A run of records
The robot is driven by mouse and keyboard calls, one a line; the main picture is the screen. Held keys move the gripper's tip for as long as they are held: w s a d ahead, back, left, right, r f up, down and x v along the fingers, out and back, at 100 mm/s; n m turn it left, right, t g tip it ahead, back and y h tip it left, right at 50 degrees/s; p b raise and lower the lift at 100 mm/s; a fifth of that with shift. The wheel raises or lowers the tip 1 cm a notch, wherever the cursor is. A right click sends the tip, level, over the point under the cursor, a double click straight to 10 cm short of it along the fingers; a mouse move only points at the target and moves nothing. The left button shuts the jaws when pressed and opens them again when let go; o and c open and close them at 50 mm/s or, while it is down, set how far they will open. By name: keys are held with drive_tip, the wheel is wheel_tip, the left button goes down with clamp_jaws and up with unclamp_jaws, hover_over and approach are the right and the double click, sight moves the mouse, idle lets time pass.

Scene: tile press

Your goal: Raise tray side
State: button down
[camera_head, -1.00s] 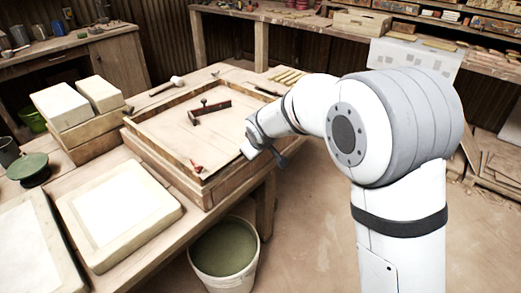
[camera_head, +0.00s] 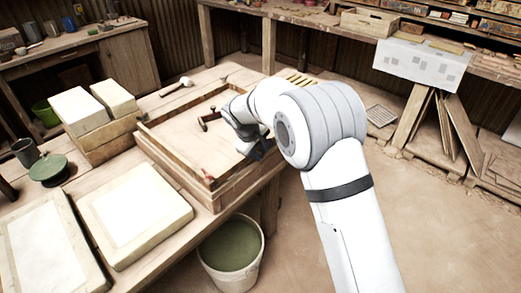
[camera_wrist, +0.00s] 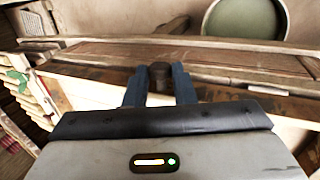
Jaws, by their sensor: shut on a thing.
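The wooden tray (camera_head: 199,181) is a shallow square frame on the workbench, with a pale floor inside. A small dark wooden tool with a handle (camera_head: 208,119) lies in it, partly hidden by my arm. A small red piece (camera_head: 208,177) sits at its near corner. My gripper (camera_head: 254,152) is at the tray's right side. In the wrist view my gripper's two blue fingers (camera_wrist: 160,83) are shut on a small brown block (camera_wrist: 160,72) beside a long wooden side board (camera_wrist: 230,76). Whether the block is fixed to that board is unclear.
A bucket of green liquid (camera_head: 231,248) stands on the floor below the bench, and also shows in the wrist view (camera_wrist: 247,18). Plaster slabs (camera_head: 134,215) lie on the bench left of the tray. A mallet (camera_head: 178,86) lies behind it.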

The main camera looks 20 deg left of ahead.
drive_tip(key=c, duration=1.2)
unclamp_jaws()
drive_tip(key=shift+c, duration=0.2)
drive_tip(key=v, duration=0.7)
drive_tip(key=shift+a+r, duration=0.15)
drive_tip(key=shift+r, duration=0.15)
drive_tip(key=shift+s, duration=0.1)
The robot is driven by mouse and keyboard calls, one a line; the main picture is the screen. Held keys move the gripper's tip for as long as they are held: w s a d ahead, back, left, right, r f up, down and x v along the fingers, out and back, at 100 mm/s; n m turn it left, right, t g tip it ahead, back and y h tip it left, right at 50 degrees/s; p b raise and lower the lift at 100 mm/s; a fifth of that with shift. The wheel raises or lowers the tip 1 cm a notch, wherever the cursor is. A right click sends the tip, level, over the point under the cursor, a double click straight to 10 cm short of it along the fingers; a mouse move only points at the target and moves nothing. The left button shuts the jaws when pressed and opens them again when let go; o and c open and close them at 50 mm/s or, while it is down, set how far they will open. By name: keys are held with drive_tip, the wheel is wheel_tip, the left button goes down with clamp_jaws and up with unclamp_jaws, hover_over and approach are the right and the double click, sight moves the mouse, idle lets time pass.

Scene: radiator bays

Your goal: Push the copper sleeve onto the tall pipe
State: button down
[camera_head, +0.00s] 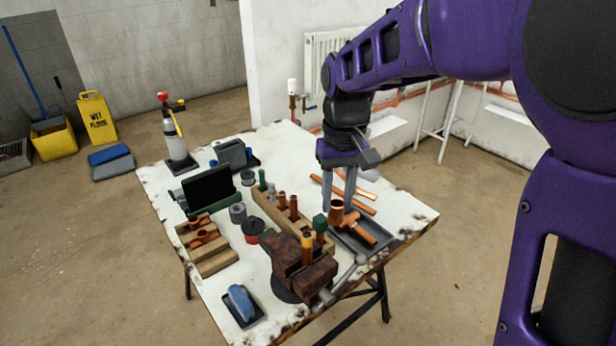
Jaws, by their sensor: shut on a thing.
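My gripper (338,207) points down over the right part of the workbench. Its fingers are closed around a short copper sleeve (336,212) with an open upper end. Just below and to the right, a copper fitting (363,228) lies in a dark tray; I cannot tell whether the sleeve touches it. To the left, a wooden block (266,210) holds several upright pieces, including a copper pipe (294,207) and a shorter-looking one (282,200). A copper pipe with a yellow-orange band (307,248) stands at the vise. I cannot tell which is the tall pipe.
A rusty brown vise (287,261) stands at the front, with a green-topped piece (320,224) close behind it. The dark tray (388,241) is at the right edge. A torch bottle (174,140) and black panel (209,188) stand farther left. Loose copper pipes (357,200) lie behind.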

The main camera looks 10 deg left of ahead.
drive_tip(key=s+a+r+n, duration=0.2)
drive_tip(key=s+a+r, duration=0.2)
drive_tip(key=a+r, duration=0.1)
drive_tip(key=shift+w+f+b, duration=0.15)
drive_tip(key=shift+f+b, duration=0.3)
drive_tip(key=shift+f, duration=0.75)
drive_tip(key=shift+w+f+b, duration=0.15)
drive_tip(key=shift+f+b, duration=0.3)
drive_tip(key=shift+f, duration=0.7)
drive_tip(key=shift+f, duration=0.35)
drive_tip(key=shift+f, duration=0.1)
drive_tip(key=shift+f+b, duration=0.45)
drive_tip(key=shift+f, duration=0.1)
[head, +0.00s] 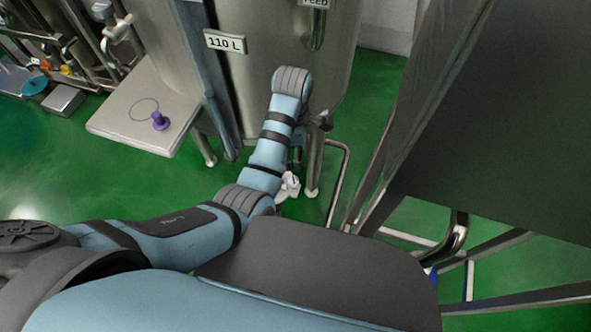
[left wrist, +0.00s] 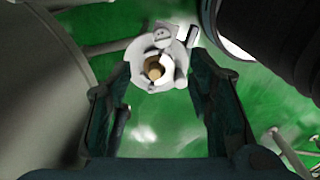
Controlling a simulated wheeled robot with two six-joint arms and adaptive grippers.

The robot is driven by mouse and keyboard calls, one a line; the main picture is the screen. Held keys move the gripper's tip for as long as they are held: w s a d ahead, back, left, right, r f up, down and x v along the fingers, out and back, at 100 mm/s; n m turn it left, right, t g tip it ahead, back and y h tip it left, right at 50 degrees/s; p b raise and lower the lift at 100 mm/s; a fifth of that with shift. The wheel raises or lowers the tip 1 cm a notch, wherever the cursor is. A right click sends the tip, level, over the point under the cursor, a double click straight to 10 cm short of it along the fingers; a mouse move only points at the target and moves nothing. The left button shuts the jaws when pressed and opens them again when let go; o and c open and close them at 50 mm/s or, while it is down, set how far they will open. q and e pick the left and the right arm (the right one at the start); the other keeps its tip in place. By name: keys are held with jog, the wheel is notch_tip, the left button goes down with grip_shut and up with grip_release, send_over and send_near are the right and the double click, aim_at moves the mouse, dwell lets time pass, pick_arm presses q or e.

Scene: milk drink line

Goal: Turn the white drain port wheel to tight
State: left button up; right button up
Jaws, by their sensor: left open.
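The white drain port wheel (left wrist: 137,52) shows in the left wrist view as a pale lobed ring with a tan centre, ahead of my left gripper (left wrist: 160,78). The two dark fingers are open and spread, with the wheel seen between and just beyond their tips. I cannot tell whether they touch it. In the head view a small white part (head: 289,187), likely the wheel, shows low beside my left forearm, partly covered by it. My left gripper is mostly hidden behind my arm there. My right gripper is not in view.
A steel tank (head: 245,95) labelled 110 L stands behind my left arm on legs. A pale platform (head: 130,125) with a purple knob (head: 160,121) is at left. A large dark panel (head: 500,120) with metal framing stands at right. Green floor shows between.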

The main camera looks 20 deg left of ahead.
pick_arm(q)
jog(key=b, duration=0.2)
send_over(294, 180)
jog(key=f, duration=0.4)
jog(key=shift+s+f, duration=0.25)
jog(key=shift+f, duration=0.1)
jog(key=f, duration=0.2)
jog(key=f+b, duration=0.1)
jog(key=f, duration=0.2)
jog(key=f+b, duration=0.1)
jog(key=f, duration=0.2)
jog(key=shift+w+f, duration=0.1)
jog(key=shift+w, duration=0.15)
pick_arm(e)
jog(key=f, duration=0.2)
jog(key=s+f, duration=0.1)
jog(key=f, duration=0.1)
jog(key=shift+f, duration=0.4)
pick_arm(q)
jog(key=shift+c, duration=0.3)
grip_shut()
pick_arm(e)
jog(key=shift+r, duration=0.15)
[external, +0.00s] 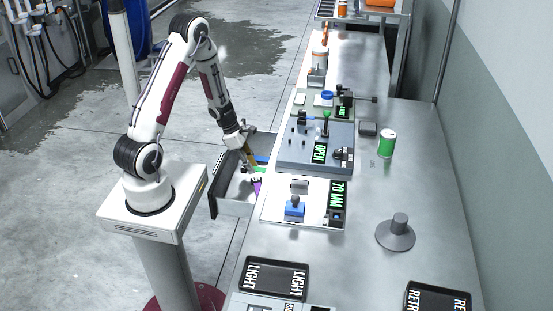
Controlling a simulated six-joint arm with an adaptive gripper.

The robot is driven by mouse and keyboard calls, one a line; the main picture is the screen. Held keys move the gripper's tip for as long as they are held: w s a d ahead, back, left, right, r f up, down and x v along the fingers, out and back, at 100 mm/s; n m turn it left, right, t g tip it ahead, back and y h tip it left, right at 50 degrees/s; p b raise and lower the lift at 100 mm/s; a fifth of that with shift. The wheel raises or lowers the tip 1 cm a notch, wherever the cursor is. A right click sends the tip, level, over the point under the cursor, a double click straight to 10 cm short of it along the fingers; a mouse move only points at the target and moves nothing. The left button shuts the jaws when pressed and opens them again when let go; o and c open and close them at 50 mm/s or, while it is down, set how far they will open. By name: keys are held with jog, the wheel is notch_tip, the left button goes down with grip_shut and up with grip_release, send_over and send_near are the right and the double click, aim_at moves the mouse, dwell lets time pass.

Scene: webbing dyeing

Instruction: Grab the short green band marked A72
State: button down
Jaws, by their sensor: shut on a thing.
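My gripper (251,164) reaches down into an open drawer (231,209) at the left side of the metal bench. It is shut on a short green band (260,170), which shows as a small green strip at the fingertips. A purple band (257,187) lies just below it in the picture, and a blue piece (262,159) shows just above. The marking A72 is too small to read. The gripper partly hides the drawer's contents, and I cannot tell whether the green band is clear of the drawer floor.
The drawer's walls surround my gripper closely. To the right on the bench stand a grey device with an OPEN display (319,153), a white plate with a 70 MM display (338,195), a green can (387,143) and a grey weight (397,232).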

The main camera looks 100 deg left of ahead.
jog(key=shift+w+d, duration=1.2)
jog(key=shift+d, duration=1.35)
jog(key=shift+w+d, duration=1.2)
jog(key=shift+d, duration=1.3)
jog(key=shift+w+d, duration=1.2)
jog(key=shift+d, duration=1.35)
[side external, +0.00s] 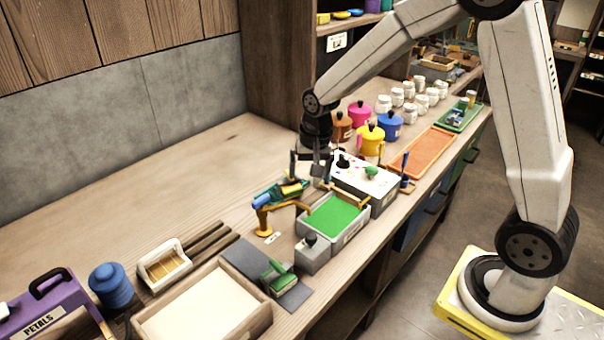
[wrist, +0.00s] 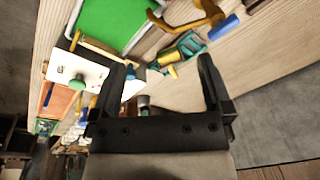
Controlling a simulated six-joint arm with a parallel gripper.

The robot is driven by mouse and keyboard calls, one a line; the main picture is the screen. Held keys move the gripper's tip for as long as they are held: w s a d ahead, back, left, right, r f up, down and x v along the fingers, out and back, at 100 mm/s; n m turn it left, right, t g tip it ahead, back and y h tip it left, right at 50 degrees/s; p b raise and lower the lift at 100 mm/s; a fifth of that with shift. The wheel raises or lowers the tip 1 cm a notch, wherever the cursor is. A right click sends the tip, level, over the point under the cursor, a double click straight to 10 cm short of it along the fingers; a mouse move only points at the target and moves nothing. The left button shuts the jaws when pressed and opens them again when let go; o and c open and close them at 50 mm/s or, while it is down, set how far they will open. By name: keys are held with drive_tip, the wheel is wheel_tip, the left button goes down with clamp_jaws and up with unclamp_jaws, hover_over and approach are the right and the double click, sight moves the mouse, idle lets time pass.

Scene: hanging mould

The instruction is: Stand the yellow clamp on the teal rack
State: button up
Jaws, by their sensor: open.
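The teal rack (side external: 276,190) stands on the bench, left of the green-filled tray. It also shows in the wrist view (wrist: 184,48), beyond my fingertips. A small yellow piece (side external: 291,188), which looks like the yellow clamp, is at the rack's right end. It shows as a yellow tip in the wrist view (wrist: 172,71); I cannot tell whether it rests on the rack or beside it. My gripper (side external: 308,180) is open, pointing down just right of the rack. In the wrist view its fingers (wrist: 162,64) are wide apart, with nothing held between them.
A yellow-orange stand (side external: 265,222) with a side arm and a blue cylinder (side external: 262,201) are close to the rack. The green-filled tray (side external: 350,238) and a white-topped box (side external: 383,184) crowd the right. Bare bench (side external: 205,175) lies behind and left.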

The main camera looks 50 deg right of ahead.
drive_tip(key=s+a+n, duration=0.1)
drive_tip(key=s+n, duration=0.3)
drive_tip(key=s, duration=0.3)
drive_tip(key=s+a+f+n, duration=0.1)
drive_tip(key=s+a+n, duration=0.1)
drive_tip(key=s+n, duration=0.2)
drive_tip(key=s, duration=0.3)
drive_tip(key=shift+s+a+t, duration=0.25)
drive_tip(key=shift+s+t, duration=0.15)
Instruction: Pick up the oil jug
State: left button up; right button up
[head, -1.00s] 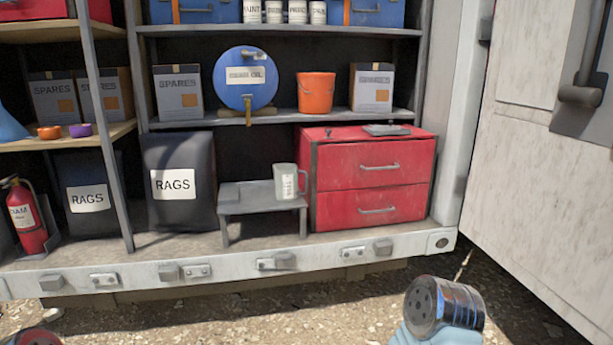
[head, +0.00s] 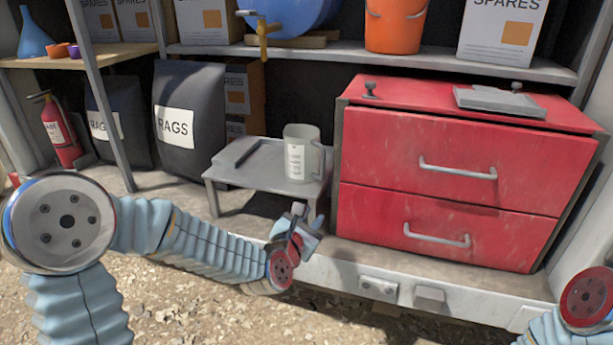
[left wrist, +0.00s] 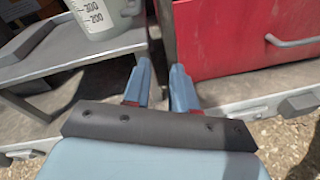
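The oil jug (head: 297,153) is a pale grey jug with a label and a handle on its right. It stands upright on a small grey step table (head: 233,164). In the left wrist view the oil jug (left wrist: 95,16) is cut off by the top edge and shows marks 200 and 300. My left gripper (head: 307,216) is in front of and below the jug, near the table's right front leg. It is apart from the jug. In the left wrist view its two fingers (left wrist: 162,68) are spread, with nothing between them. My right gripper is out of view.
A red drawer cabinet (head: 462,158) stands close to the right of the jug. A black RAGS bag (head: 190,95) is to the left. A shelf with an orange bucket (head: 396,22) is above.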

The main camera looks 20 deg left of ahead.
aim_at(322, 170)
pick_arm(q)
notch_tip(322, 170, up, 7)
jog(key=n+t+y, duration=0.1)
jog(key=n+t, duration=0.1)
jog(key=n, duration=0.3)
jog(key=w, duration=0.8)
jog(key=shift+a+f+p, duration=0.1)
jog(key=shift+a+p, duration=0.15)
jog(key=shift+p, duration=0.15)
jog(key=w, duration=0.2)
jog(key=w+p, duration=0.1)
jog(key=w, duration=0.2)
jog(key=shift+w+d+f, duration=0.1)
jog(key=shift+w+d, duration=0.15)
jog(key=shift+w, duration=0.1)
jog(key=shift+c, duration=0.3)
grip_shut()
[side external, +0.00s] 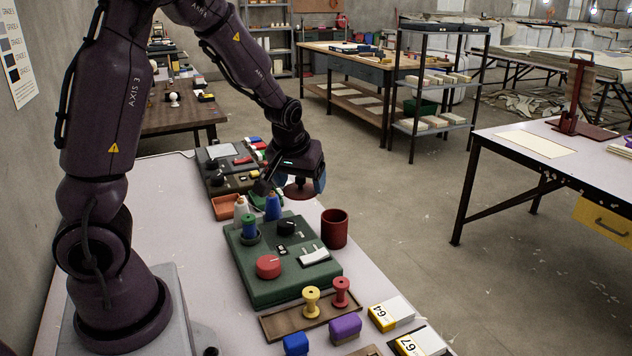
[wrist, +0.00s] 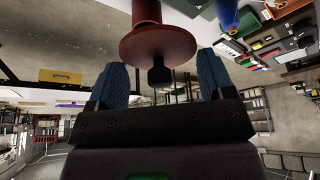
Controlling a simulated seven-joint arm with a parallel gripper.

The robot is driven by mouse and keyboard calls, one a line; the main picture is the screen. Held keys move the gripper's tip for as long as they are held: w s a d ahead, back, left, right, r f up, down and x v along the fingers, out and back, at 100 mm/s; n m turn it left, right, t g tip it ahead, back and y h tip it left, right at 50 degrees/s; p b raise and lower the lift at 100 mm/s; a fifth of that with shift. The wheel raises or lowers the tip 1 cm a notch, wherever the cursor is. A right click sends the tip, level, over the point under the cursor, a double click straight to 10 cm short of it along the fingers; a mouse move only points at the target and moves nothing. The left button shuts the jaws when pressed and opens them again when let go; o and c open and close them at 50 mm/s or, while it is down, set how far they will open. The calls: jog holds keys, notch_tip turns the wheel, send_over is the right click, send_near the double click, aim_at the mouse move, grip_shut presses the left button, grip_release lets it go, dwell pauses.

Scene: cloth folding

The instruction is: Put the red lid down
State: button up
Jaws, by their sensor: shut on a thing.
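The red lid (side external: 299,192) is a dark red disc held under my gripper (side external: 300,180) in the side view, above the bench's far right edge. In the wrist view the lid (wrist: 158,43) shows with its dark knob (wrist: 159,76) between the two blue fingers of my gripper (wrist: 161,66). My gripper is shut on the lid, at its knob. The open red canister (side external: 334,228) stands upright on the bench, nearer the side camera than the lid. In the wrist view the canister (wrist: 146,11) shows beyond the lid.
A green board (side external: 290,292) with a red knob (side external: 268,267) and switches lies left of the canister. Spools (side external: 341,292) are in front. The bench's right strip is partly clear.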

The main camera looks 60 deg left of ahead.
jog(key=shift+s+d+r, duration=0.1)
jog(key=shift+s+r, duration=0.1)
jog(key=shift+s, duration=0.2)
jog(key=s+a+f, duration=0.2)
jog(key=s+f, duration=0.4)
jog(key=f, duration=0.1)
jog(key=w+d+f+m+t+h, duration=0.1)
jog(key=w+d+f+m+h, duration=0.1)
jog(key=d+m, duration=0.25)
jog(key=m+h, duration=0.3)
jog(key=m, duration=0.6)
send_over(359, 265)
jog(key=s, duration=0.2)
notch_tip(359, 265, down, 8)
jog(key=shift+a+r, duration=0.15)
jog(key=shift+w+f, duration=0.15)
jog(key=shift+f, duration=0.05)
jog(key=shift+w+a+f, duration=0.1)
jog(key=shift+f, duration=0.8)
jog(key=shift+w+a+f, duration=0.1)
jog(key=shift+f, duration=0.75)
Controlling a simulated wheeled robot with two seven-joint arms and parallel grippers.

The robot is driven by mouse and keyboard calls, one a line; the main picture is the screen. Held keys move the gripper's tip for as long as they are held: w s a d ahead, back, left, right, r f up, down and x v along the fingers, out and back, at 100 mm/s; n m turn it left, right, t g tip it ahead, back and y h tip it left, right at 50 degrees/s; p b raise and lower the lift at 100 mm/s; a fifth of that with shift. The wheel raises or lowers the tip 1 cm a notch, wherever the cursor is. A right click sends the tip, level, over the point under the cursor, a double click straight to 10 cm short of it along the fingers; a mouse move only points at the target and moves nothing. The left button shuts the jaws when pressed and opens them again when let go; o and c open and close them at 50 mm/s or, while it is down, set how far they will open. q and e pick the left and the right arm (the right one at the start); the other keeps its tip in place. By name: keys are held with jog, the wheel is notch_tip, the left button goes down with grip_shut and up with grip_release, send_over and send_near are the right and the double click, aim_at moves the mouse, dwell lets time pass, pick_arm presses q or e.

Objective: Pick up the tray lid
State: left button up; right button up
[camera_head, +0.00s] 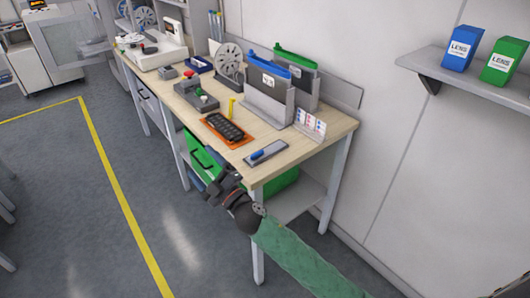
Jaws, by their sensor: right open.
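A flat grey plate with a blue grip on top (277,150) lies near the table's front right corner; it may be the tray lid, but I cannot tell for sure. My right gripper (215,182) is open and empty, in front of the table's long edge and left of the plate. Its dark wrist and green-sleeved arm come in from the bottom right. It appears apart from the plate. The fingertips are small and dark against the table's underside. My left gripper is not in view.
An orange mat (211,136) with a black device lies beside the plate. Grey holders with a blue-topped binder (268,78) and a green-topped one stand behind. A card stand (311,125) is near the right edge. Green crates (283,181) sit below.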

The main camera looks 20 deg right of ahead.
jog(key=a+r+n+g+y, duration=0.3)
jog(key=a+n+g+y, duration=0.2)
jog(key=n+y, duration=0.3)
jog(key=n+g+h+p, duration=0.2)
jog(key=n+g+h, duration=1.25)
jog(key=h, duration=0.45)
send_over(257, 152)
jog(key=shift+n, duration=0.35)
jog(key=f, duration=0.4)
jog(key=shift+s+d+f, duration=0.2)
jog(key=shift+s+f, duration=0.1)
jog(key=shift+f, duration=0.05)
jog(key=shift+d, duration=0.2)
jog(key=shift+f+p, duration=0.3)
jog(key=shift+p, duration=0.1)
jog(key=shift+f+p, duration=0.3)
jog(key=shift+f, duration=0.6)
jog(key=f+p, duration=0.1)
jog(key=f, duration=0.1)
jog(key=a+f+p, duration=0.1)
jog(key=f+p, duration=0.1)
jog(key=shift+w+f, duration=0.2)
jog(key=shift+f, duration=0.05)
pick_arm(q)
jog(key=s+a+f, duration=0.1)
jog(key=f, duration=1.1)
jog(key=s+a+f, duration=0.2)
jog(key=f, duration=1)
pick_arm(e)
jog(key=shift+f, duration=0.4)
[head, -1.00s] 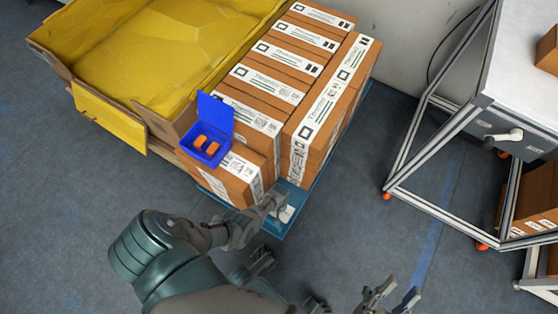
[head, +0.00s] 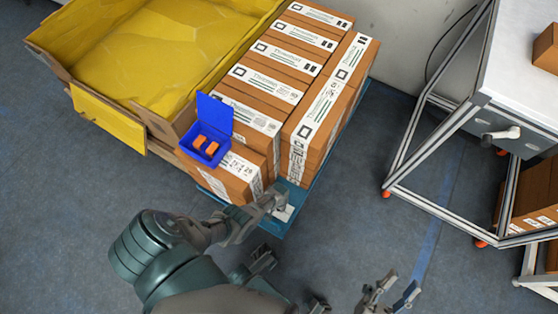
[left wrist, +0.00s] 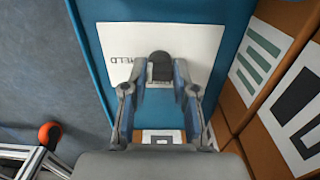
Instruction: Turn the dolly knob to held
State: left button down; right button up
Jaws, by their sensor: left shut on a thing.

[Set task] In the records above, find each line holding "Your" and copy it.

[Result for this exercise]
Your goal: Raise tray side
Your goal: Push the copper sleeve onto the tall pipe

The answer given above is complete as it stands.